一方で同じ岩宇地域の神恵内村と泊村は、ニシンの漁獲量が全道トップクラス。人口は岩内に及ばないものの神恵内村にも茶屋町があり、割烹料理屋や遊郭が軒を連ねていたそうです。数は少なくなりましたが100年以上経営を続けている商店や菓子店、魚種や漁法を変えて漁業を続けている方もいらっしゃいます。


1年の稼ぎを数カ月で賄い、1軒の網元に100人規模の雇用が生まれたニシン漁。今の私たちにはニシンが浜を埋め尽くす様子は想像がつかないですが、もしニシンの到来がなければ、北海道、そして岩宇の発展はなかったかもしれない…。そんなふうに思えるほど、重要な役割を果たした魚だったことが伺えます。


120年愛される名店

ニシン景気を受けて開かれてきた岩宇地域の中でも、100年以上にわたって生業(なりわい)を続けている企業が数多く残る岩内町。建築会社、床屋、呉服店、餅屋など町の随所にその姿が見られます。岩内の水産加工業を代表する「カネタ吉田蒲鉾店」も100年企業の一つ。同店は2018年に、創立120周年を迎えました。




お店の中に入ると目に飛び込んでくるのは、作りたての蒲鉾がずらりと並ぶケース。そして、冷蔵ショーケースの中には可愛らしいパッケージの蒲鉾が。「魚ロッケ」「あげあげ」「アスパラさん」などユニークな商品名と一緒に、商品の特徴も添えられています。 



「蒲鉾は基本、茶色だから。写真映えしにくいんですよね(笑)だから自分が見た時に、これいいなぁ〜と買いたくなる商品ができないかなと思って。スーパーで卸すものの他に、店舗でしか買えない商品を作ったりしています」

そう笑顔で解説してくれたのは、吉田奏見さん。自ら店頭に立って蒲鉾を販売し、商品開発、宣伝・広報活動も一手に引き受けるオカミさんです。5代目であるご主人の吉田智一さんとともに、蒲鉾づくりのバトンを引き継いでいます。


「お店が始まったのは、1899(明治32)年。新潟県出身の初代・吉田音吉と花柳界(芸者や遊郭の業界)で有名だった料理店『金精楼』の料理人・川崎弥助さんが一緒に蒲鉾作りをスタートしました。当時はニシンの全盛期で、同時に蒲鉾の材料に適していたスケトウダラも数多く漁獲されていたようです。
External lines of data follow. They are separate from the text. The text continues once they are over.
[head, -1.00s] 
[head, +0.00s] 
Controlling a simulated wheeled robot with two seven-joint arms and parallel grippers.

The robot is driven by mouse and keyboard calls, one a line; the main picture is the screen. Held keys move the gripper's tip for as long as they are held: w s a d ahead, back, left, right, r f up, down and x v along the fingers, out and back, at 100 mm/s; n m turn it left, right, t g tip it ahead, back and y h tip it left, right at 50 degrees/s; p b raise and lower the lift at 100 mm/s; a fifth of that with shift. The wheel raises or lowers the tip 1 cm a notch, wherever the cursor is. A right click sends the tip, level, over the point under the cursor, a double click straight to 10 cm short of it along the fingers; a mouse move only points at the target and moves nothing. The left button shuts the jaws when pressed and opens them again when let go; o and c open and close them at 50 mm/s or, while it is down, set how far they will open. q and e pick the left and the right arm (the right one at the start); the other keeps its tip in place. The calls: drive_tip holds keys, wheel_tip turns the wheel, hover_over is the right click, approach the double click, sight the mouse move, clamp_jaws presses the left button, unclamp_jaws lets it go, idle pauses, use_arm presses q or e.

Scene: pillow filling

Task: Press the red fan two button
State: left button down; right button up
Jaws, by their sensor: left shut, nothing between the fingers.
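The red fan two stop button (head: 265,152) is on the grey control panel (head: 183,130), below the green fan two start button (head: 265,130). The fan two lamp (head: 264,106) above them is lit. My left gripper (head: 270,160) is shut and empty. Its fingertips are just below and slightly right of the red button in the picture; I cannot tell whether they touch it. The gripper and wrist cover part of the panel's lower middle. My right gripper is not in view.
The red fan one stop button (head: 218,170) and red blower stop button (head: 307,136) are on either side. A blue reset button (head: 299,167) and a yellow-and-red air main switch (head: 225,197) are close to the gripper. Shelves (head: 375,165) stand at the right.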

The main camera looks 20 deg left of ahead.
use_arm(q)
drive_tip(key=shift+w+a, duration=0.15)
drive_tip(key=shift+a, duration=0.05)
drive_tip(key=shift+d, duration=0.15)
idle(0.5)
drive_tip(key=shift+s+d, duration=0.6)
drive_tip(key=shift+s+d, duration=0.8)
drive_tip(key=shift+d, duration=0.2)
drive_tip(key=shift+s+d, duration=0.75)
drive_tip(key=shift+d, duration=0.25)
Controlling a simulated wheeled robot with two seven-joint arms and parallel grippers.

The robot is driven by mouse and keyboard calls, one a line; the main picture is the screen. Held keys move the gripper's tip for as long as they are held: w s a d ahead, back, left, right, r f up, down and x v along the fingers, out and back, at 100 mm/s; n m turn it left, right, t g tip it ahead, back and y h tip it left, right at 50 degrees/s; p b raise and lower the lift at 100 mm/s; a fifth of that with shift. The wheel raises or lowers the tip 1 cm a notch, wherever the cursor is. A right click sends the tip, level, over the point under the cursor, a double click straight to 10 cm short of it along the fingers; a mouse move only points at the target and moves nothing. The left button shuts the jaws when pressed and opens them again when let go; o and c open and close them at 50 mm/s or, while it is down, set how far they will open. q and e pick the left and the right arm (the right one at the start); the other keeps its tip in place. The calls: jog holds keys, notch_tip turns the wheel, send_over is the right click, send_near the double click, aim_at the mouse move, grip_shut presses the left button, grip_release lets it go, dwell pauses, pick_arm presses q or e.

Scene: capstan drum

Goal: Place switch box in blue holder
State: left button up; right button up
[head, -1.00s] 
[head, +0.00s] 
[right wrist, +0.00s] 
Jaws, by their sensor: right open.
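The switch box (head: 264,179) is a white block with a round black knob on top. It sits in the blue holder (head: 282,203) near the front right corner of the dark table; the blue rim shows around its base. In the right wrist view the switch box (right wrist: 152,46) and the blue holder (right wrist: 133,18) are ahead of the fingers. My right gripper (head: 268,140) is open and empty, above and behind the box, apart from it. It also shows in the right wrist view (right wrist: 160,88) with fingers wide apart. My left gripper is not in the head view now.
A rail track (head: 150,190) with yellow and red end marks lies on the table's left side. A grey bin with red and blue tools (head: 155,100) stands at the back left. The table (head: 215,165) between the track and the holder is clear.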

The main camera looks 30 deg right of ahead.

どうやら蒲鉾はいいらしいぞ…ということで、その後も同業者がどんどん増えていきました」


▲創業当時から定番の「角焼」

ところが、蒲鉾ブームの到来は思わぬ弊害も生み出します。競争の始まりとともに「猫もまたぐほど美味しくない“猫またぎ蒲鉾”」と言われるほど、粗悪な商品が横行。その悪評が全国に広がりました。1922(大正11)年には町内に8軒の蒲鉾屋がありましたが、次第に事業不振に陥り、最後まで残ったのが吉田蒲鉾店でした。





「蒲鉾を作る難しさって色々あると思うけど、素材(すり身)がナマモノであることが大きいかもしれません。5代目の作業を毎日隣で見ていると、その時々によって原材料の質が微妙に違うのが不思議と分かってきます。色や脂の乗り方、揚げた時の感覚とかね。
うちの蒲鉾はモチモチ感が強くて、煮崩れしにくいのが特徴です。安く大量に作ることだけを考えるなら加水率を上げてカサ増しすればいいのかもしれないけれど、それをやってしまうと“吉田の蒲鉾”ではなくなってしまうんですよ」




蒲鉾のベースとなるすり身づくりが、吉田蒲鉾の味を支える“肝”。すり身を固めるために塩を加えますが、その分量やタイミング一つによっても蒲鉾の質感や味わいが絶妙に変化するため、“毎日同じように”美味しい蒲鉾を提供するには卓越した技術が求められます。
毎日午前3時に起床し、すり身づくりに取り掛かる智一さん。先代からレシピを受け継いだり、手取り足取りで製造技術を教わったことはなく、「目で見て覚える」のが基本だったとか。蒲鉾づくりを始めた頃は、製造技術を安定させるため箸が持てなくなるほど練習に励んだこともあるそうです。


蒲鉾が地域と時代をつなぐ

そして今、智一さんと奏見さんは吉田蒲鉾の新たな時代を作っています。伝統の味を守りながらも、同じ後志管内の食材や特産物とのコラボレーション、季節限定商品などの新しい蒲鉾作りに果敢に挑戦。常時20〜30種類、年間で80種類もの商品を販売しています。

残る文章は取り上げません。